>>>>>

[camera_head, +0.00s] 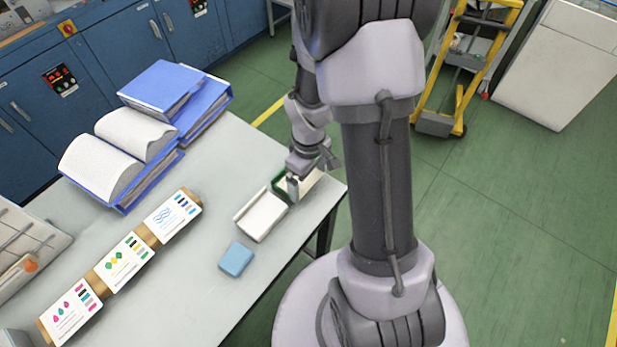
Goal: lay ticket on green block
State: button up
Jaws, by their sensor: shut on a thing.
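My gripper (293,187) is low over the table's right end, with its fingers in front of a dark green thing (278,183), which looks like the green block. The fingers are shut on a thing that they mostly hide. It appears to be the ticket, but its outline is not clear. A pale flat piece (309,182) shows just right of the fingers. I cannot tell whether it is the held ticket or touches the green block.
A white shallow tray (262,216) lies beside the green thing, and a blue block (236,259) is nearer. Printed cards (124,261) stand in a row at left. Blue binders (160,86) and an open binder (103,166) fill the back. The table (185,285) is clear at front.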

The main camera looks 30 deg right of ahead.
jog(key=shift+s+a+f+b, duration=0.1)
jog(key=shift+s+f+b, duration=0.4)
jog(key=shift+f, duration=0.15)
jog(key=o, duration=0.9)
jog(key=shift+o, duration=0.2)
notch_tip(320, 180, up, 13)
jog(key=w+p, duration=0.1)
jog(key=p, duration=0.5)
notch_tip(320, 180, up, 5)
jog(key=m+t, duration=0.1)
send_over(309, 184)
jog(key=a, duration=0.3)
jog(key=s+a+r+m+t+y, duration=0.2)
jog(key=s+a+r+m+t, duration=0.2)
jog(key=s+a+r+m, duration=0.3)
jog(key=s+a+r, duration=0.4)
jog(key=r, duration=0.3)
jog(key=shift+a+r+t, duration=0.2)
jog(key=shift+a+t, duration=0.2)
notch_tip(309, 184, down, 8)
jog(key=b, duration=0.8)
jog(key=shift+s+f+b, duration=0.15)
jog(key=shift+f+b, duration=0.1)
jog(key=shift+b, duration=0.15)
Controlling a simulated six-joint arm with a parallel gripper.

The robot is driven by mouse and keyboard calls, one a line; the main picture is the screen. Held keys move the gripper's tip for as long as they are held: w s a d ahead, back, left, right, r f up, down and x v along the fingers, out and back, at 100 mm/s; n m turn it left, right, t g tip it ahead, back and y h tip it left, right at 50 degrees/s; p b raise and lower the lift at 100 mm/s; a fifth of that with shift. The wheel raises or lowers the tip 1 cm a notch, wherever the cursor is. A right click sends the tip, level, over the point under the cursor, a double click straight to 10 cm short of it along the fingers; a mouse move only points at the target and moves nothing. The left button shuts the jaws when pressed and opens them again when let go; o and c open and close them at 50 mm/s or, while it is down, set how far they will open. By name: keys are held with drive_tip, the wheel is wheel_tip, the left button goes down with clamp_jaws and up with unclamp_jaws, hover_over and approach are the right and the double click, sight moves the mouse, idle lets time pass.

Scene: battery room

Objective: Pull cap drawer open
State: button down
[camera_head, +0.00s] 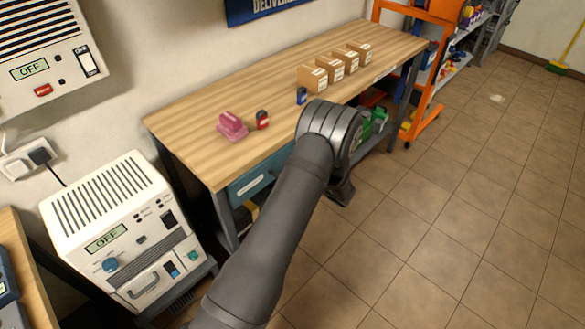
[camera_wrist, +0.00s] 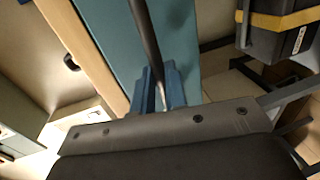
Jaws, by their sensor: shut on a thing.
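The teal cap drawer (camera_head: 243,187) sits under the front edge of the wooden workbench, with a white label on its front. Its front looks about level with the bench edge, and its right part is hidden behind my arm. In the wrist view the teal drawer front (camera_wrist: 110,25) fills the upper middle. A dark bar handle (camera_wrist: 146,38) runs down across it. My gripper (camera_wrist: 160,72) has blue fingers, one on each side of the handle, and is shut on it. The head view does not show my fingers; my arm hides them.
On the bench top (camera_head: 190,130) are a pink object (camera_head: 231,126), a small red item (camera_head: 262,120), a small blue item (camera_head: 302,96) and several cardboard boxes (camera_head: 313,79). A white machine (camera_head: 120,230) stands left of the bench. The tiled floor (camera_head: 450,210) in front is clear.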

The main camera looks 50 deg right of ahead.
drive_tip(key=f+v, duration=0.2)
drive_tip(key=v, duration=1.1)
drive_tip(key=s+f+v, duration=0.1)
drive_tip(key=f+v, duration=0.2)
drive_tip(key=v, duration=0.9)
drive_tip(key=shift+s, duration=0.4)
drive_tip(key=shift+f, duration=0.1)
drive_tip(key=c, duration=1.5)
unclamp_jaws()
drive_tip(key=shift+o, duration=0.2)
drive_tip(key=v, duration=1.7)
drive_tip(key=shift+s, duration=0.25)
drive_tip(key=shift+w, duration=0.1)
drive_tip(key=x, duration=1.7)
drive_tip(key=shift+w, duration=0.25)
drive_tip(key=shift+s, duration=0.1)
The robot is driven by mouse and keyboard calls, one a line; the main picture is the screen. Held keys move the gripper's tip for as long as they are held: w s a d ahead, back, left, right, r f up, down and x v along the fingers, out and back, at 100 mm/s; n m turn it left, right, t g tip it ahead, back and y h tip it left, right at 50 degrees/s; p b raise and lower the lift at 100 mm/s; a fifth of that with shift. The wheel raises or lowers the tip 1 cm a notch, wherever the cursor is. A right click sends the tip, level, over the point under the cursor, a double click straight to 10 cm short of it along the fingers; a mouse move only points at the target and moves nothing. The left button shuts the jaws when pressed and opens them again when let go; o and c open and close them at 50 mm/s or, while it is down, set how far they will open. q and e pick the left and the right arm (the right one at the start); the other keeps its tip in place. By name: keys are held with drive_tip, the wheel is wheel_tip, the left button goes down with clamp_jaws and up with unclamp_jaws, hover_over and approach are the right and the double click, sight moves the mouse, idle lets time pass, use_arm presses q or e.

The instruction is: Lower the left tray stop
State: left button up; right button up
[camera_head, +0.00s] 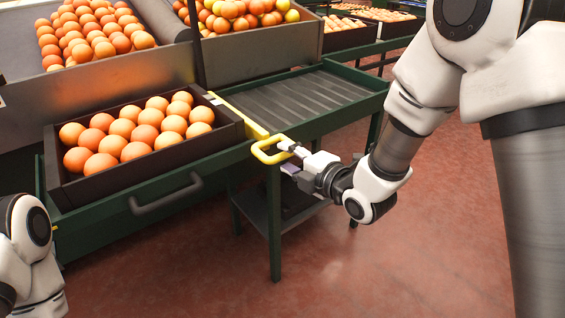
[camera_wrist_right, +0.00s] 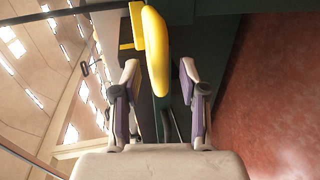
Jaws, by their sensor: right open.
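The left tray stop is a yellow bar (camera_head: 240,115) with a yellow loop handle (camera_head: 268,152) at its front end. The bar runs along the right side of a dark tray of oranges (camera_head: 218,107). My right gripper (camera_head: 290,152) is open at the handle. In the right wrist view the handle (camera_wrist_right: 156,55) stands between the two open fingertips (camera_wrist_right: 158,78), with a gap on each side. Part of the yellow bar (camera_wrist_right: 137,27) shows left of the handle there. Of my left arm only links show at the left edge; its gripper is out of view.
A green stand with an empty ridged bed (camera_head: 310,97) lies right of the stop. A grey pull handle (camera_head: 166,196) sticks out from the green front rail below the tray. More crates of oranges (camera_head: 235,40) stand behind. The red floor (camera_head: 330,260) in front is clear.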

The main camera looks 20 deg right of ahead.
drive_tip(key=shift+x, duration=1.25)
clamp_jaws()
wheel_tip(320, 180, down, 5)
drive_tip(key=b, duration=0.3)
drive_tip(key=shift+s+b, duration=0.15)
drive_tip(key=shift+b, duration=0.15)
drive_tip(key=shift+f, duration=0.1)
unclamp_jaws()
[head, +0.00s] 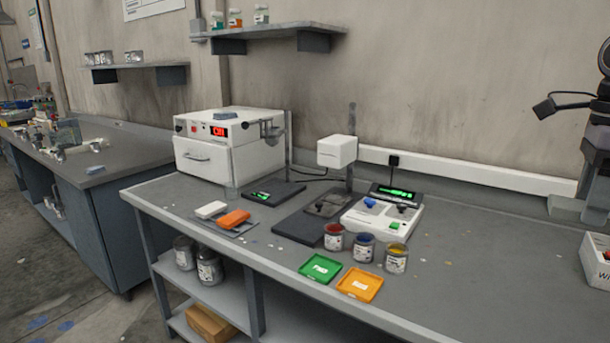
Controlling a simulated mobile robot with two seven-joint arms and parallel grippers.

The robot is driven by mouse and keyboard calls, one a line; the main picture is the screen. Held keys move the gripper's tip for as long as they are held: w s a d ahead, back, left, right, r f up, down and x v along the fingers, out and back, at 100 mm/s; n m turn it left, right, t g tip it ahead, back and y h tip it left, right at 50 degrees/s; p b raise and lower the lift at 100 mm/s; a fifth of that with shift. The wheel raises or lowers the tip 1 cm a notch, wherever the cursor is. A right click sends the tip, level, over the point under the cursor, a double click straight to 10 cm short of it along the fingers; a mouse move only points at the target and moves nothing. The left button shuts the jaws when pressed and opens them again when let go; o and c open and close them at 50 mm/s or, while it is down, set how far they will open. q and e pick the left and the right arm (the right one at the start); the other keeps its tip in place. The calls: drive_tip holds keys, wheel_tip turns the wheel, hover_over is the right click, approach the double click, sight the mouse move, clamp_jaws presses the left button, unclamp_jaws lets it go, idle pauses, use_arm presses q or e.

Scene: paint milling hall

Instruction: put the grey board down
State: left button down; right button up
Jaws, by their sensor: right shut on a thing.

<<<<<

## What the task requires:
Go through the records and pull out each line that includes the word "State".

## Problem solution:
State: button up
State: button down
State: left button up; right button up
State: left button down; right button up

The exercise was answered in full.